[Robot control records]
***
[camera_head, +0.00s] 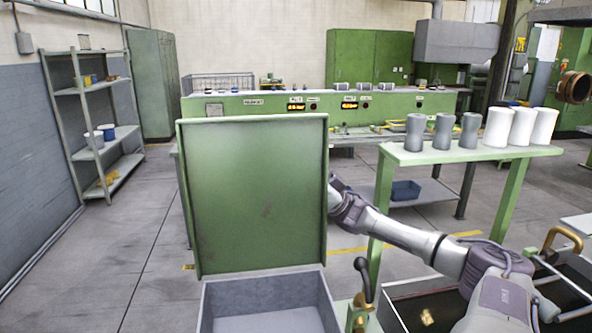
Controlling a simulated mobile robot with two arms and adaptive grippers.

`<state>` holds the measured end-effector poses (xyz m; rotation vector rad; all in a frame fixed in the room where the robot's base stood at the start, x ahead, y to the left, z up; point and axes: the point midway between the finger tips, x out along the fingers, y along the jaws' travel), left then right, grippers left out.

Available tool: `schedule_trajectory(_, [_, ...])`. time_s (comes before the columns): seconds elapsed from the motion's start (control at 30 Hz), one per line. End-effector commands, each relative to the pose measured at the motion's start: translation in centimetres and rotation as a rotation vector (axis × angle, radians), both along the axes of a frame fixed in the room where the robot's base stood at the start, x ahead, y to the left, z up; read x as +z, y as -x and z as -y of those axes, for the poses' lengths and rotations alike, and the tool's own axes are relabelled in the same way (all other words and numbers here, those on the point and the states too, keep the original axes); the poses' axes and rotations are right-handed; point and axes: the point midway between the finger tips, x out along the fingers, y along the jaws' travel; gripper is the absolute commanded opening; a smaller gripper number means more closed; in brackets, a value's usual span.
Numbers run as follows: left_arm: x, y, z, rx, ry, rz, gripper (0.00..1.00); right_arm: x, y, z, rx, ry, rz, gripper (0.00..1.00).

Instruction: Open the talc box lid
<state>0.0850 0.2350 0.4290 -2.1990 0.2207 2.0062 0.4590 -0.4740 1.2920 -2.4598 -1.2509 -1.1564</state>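The talc box lid (258,195) is a large green panel standing about upright, its flat face toward me. Below it the talc box (270,303) shows a grey inside, open at the top and cut off by the bottom edge. The part of the inside that shows looks empty. My right arm comes in from the lower right and reaches to the lid's right edge, where its end goes behind the lid. The right gripper is hidden there, so I cannot see whether it touches the lid. My left gripper and arm are out of view.
A green table (470,152) with grey and white cups stands at the right. A lever with a dark knob (362,278) stands right of the box. A dark tray (405,305) lies under my right arm. A shelf rack (92,120) stands at the left, with clear floor before it.

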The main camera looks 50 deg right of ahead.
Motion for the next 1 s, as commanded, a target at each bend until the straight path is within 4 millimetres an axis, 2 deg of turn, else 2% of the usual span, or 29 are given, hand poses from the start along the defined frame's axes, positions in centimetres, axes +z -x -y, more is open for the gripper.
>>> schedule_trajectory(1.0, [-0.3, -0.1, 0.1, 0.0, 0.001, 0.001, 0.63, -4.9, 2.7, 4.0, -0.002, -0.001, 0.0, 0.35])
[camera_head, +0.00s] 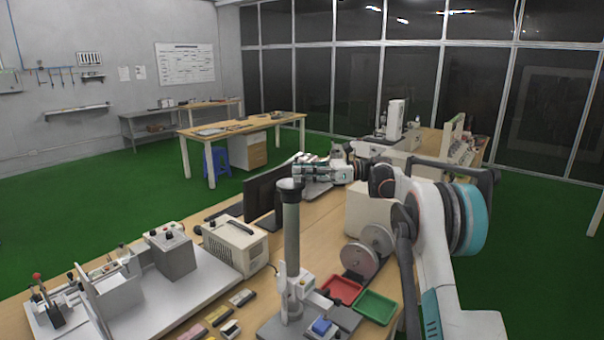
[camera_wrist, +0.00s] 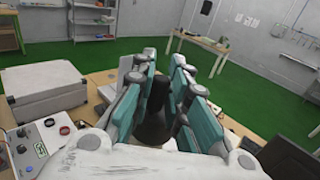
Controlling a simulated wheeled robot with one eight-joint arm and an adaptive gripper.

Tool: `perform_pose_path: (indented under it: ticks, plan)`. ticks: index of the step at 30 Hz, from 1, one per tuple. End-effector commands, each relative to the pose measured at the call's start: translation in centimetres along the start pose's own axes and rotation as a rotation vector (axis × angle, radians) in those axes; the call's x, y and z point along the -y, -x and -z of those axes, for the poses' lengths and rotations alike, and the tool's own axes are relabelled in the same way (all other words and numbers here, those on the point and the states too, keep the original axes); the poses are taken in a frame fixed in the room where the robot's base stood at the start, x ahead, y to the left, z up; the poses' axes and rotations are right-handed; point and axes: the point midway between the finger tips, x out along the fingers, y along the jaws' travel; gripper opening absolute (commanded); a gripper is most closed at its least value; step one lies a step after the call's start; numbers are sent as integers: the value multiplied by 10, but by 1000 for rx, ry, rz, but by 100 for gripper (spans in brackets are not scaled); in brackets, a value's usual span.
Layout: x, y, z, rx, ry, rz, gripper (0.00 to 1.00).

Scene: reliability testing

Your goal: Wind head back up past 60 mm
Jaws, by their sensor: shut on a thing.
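A stand with an upright grey column (camera_head: 291,240) and a black cap (camera_head: 290,184) rises at the front of the bench; a white carriage (camera_head: 301,286) sits low on it. A blue block (camera_head: 321,326) is by its base. My gripper (camera_head: 303,173) reaches left at about the height of the cap, and overlaps it in the head view. In the wrist view my gripper (camera_wrist: 157,82) has its teal fingers shut on a dark upright piece (camera_wrist: 157,98). I cannot tell which part of the stand this is. No height scale is readable.
A red tray (camera_head: 342,290) and a green tray (camera_head: 374,307) lie right of the stand. Grey discs (camera_head: 359,262) stand behind them. A monitor (camera_head: 264,194) and beige box (camera_head: 235,247) are to the left. A grey case (camera_wrist: 45,92) shows in the wrist view.

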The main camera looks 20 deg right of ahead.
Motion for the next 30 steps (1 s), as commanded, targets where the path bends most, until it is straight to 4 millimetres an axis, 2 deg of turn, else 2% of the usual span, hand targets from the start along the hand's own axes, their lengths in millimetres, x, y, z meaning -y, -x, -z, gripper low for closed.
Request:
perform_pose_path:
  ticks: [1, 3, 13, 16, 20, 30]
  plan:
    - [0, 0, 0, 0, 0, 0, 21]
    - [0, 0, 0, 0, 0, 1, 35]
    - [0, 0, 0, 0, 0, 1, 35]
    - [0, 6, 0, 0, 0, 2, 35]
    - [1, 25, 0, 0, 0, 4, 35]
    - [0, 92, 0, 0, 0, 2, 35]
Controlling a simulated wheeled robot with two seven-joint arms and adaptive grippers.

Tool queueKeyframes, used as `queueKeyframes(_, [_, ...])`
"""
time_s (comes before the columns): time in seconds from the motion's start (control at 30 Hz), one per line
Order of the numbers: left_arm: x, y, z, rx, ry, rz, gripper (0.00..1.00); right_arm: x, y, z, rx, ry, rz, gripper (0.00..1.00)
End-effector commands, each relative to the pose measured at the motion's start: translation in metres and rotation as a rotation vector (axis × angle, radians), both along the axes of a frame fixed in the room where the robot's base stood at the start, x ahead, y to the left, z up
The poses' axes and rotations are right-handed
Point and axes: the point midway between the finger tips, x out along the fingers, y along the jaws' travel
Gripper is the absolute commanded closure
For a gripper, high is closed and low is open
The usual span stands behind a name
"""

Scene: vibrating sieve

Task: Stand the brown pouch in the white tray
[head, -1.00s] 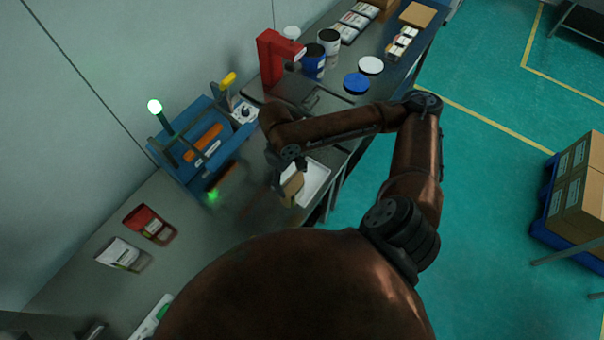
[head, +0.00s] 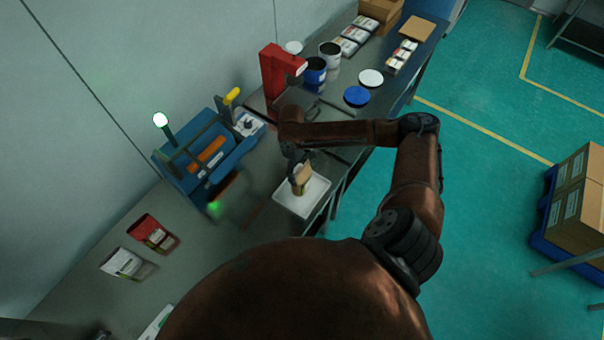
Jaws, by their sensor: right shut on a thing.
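The brown pouch (head: 302,179) is upright over the middle of the white tray (head: 287,202) on the bench. My right gripper (head: 297,168) comes down from above and is shut on the pouch's upper part. The arm link partly hides the gripper, and I cannot tell whether the pouch's base touches the tray floor. My left gripper is not in the head view.
A blue sieve machine (head: 205,160) stands left of the tray. A red pouch (head: 152,233) and a white pouch (head: 127,263) lie at the lower left. A red press (head: 275,75), a blue tub (head: 314,72) and lids stand beyond. Boxes (head: 580,200) are on the right.

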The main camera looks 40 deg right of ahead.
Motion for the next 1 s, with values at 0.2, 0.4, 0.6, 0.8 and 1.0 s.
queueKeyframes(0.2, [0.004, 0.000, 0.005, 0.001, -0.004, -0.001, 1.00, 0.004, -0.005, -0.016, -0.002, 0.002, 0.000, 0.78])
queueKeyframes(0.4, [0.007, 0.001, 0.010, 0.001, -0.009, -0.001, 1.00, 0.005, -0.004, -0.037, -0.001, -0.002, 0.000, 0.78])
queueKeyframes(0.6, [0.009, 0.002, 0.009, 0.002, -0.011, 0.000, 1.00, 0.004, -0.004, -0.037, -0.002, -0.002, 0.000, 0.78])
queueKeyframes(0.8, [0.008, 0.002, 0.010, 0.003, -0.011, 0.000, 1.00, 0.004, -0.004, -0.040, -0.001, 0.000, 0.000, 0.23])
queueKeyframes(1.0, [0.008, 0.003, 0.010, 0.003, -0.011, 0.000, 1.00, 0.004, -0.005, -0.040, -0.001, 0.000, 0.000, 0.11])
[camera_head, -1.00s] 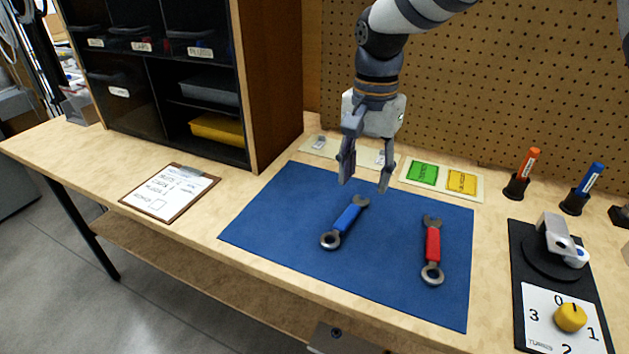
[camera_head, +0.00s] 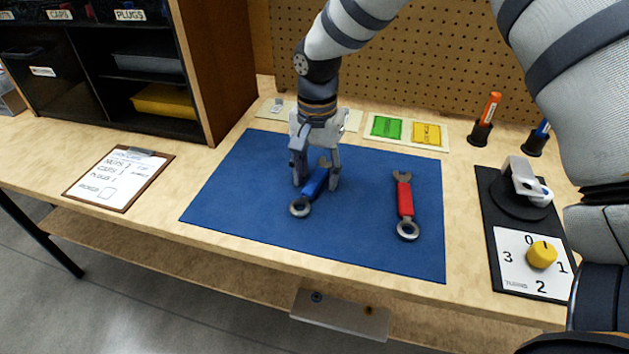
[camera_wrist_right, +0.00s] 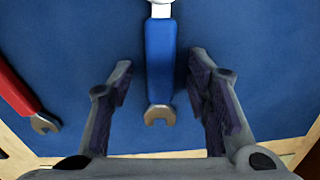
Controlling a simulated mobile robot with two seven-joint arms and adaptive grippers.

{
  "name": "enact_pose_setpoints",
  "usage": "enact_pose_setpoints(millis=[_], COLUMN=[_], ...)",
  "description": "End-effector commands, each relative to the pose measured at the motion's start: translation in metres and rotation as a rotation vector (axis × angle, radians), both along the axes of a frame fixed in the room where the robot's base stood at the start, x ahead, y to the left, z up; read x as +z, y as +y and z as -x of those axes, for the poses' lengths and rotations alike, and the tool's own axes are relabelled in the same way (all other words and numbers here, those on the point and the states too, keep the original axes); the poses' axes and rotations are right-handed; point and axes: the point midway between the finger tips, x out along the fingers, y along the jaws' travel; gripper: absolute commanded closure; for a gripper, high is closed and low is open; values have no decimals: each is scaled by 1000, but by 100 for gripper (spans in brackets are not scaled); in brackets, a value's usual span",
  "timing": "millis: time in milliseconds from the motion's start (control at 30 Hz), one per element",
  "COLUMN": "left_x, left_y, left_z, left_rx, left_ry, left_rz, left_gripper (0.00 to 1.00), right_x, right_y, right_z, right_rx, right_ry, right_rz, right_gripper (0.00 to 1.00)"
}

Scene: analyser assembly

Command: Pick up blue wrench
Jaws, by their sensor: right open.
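The blue wrench (camera_head: 313,185) lies on the blue mat (camera_head: 240,190), its ring end toward the front and its open jaw end under my right gripper. My right gripper (camera_head: 316,183) is open and pointing down, with its fingers on either side of the wrench near the open jaw end. In the right wrist view the blue handle (camera_wrist_right: 160,55) lies between the two open fingers (camera_wrist_right: 164,95), with gaps on both sides. The red wrench (camera_head: 405,200) lies on the mat to the right, and its jaw end shows at the left in the right wrist view (camera_wrist_right: 42,122). My left gripper is not in view.
A clipboard (camera_head: 120,178) lies left of the mat. Green (camera_head: 386,127) and yellow (camera_head: 426,133) cards lie behind it. A black panel with a yellow knob (camera_head: 541,255) and marker holders (camera_head: 480,132) are at the right. A shelf unit (camera_head: 190,60) stands at the back left.

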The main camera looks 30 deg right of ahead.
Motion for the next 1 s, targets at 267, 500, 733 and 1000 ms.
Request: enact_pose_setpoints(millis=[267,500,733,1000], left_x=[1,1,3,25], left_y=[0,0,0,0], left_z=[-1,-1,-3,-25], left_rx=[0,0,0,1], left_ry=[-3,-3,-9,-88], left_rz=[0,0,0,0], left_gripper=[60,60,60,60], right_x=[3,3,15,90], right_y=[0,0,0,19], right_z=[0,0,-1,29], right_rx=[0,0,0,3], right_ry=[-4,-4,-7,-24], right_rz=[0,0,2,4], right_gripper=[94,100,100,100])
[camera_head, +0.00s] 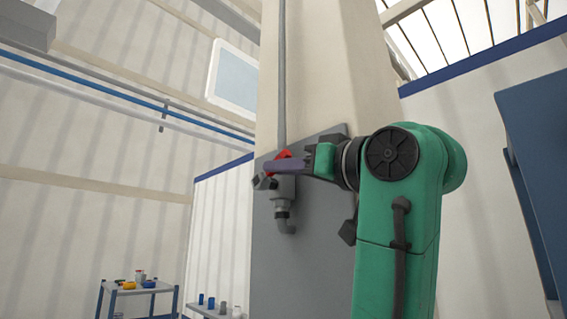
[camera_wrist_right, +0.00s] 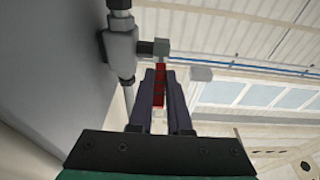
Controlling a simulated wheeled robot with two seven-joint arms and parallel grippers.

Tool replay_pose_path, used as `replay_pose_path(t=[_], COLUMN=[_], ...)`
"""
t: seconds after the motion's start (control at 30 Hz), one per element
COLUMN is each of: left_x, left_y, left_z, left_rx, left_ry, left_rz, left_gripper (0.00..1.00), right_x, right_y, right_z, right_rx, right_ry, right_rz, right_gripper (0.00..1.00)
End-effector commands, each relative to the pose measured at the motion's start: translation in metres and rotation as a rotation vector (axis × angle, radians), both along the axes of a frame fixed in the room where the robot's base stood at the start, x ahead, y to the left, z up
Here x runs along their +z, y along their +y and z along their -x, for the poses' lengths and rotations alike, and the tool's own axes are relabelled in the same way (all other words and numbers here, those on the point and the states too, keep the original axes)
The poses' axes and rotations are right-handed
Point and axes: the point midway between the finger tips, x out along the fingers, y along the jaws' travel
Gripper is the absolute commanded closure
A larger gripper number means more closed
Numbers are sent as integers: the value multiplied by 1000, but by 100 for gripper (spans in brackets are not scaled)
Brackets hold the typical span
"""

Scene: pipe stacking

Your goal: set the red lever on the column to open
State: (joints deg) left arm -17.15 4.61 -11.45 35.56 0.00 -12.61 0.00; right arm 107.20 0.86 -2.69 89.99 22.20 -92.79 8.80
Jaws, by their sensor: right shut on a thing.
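The red lever (camera_head: 284,154) sits on a grey valve (camera_head: 281,190) on the pipe running down the column (camera_head: 325,75). My right gripper (camera_head: 283,165) reaches in from the right and covers part of the lever. In the right wrist view the red lever (camera_wrist_right: 160,84) lies between the two dark fingers of my right gripper (camera_wrist_right: 160,88), which is shut on it. The lever's pivot end meets the valve body (camera_wrist_right: 122,48) there. My left gripper is in neither view.
A grey panel (camera_head: 300,265) backs the valve on the column. A small table (camera_head: 140,289) with several coloured items stands at the lower left. A blue cabinet-like form (camera_head: 535,150) stands at the right edge. The space left of the column is open.

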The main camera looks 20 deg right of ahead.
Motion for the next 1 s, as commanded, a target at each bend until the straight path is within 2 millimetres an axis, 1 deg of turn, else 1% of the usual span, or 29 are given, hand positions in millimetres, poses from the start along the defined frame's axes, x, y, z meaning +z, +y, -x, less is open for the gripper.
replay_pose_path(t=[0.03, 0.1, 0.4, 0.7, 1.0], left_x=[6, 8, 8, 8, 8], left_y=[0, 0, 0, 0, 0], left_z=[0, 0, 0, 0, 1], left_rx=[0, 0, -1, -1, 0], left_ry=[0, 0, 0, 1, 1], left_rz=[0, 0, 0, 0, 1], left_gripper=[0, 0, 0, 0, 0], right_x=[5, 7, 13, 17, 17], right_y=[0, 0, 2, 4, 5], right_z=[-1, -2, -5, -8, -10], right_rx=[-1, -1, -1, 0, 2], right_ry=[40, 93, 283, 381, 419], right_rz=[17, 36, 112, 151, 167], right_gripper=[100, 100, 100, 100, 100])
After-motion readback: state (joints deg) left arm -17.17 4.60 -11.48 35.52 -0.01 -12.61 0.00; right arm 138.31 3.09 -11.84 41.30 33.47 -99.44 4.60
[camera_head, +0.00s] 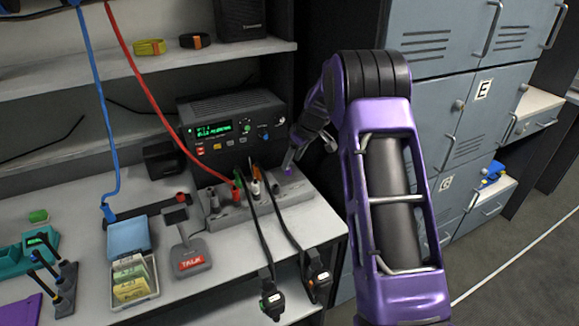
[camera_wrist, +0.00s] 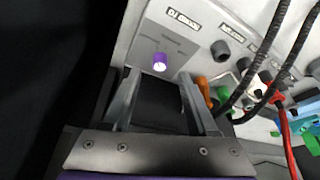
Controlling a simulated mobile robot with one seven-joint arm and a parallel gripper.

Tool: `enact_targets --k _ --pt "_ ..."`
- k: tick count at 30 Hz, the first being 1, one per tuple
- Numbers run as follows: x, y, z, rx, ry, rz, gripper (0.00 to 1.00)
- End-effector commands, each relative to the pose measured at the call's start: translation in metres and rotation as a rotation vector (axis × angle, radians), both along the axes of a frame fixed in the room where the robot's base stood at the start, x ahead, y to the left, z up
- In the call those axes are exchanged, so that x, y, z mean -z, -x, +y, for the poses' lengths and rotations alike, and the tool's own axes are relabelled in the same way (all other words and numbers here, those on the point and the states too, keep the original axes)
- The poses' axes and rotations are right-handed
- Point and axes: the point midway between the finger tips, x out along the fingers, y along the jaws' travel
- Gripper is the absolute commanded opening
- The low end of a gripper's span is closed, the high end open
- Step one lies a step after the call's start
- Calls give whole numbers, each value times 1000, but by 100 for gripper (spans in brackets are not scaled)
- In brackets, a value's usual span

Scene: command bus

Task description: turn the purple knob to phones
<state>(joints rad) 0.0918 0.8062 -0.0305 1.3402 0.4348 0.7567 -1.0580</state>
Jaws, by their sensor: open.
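The purple knob (camera_wrist: 160,62) stands on a grey panel (camera_wrist: 150,38) in the wrist view, with a whitish end facing the camera. A printed label sits beyond it, too blurred to read surely; I cannot read a phones mark. My gripper (camera_wrist: 159,80) is open, its two fingers apart, and the knob shows just beyond and between the fingertips. No contact is visible. In the head view, my gripper (camera_head: 291,162) points down at the right end of the grey jack box. The purple knob (camera_head: 287,172) shows there as a small purple spot, partly hidden by the fingers.
A black radio (camera_head: 232,122) with a green display stands behind the box. Plugs and black cables (camera_head: 262,225) rise beside the knob and hang over the front edge. A red cable (camera_head: 160,100) runs down to the box. A TALK stand (camera_head: 190,262) is at left.

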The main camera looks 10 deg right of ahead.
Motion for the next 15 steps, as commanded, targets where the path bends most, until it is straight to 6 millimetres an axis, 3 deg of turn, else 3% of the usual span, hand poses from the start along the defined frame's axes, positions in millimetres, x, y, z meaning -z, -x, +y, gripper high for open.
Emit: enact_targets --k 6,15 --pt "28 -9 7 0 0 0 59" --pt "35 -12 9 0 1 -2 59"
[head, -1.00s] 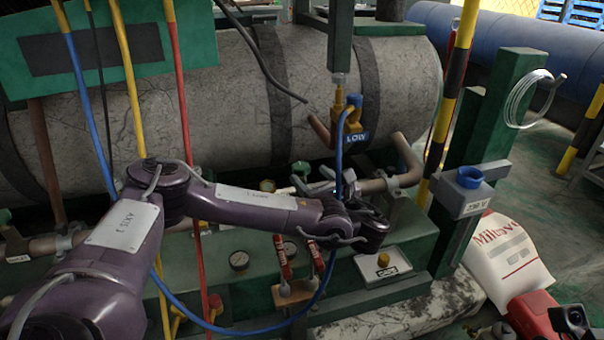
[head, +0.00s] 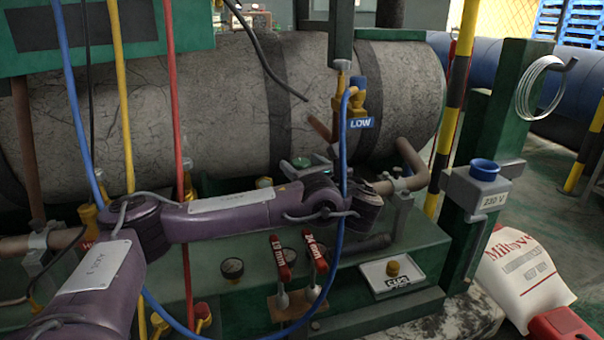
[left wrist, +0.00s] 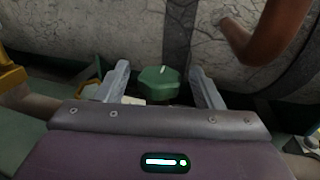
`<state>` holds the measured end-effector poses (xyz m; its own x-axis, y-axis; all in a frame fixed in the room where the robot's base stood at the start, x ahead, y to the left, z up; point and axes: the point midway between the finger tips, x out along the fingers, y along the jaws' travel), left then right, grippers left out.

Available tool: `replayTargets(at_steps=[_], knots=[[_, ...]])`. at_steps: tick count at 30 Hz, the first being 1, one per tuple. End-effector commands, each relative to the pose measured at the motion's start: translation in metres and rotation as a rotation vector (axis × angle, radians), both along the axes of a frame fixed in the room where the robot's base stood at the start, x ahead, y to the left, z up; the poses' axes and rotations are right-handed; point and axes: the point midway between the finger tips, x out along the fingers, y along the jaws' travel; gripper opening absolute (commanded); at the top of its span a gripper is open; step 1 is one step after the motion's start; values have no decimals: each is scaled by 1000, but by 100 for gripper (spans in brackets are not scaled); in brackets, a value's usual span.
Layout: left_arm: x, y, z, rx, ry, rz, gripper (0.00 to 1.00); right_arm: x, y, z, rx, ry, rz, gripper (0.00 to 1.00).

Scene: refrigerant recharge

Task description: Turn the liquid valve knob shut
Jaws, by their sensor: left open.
***
From the records above, extract the lines from the one holding "Motion for the next 15" through the one holding "(xyz m; its", word for word; omit the pictures.

Motion for the next 15 steps, as commanded, targets where the path bends most, until it is straight to 6 millimetres an axis, 3 deg of turn, else 3% of the usual span, hand poses from the start along the defined frame's axes, positions in millimetres, x, y, z meaning -z, -x, +y, gripper high for open.
Emit: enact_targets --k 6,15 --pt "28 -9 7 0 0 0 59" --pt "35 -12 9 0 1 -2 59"
[head, -1.00s] 
[head, +0.00s] 
[left wrist, +0.00s] 
`<state>` holds the measured end-effector poses (xyz m; its own x-axis, y-axis; all in a frame fixed in the room where the robot's base stood at the start, x ahead, y to the left, z up; point and axes: the point midway between the finger tips, x out along the fingers, y along the jaws' travel), left then right, grippers left out.

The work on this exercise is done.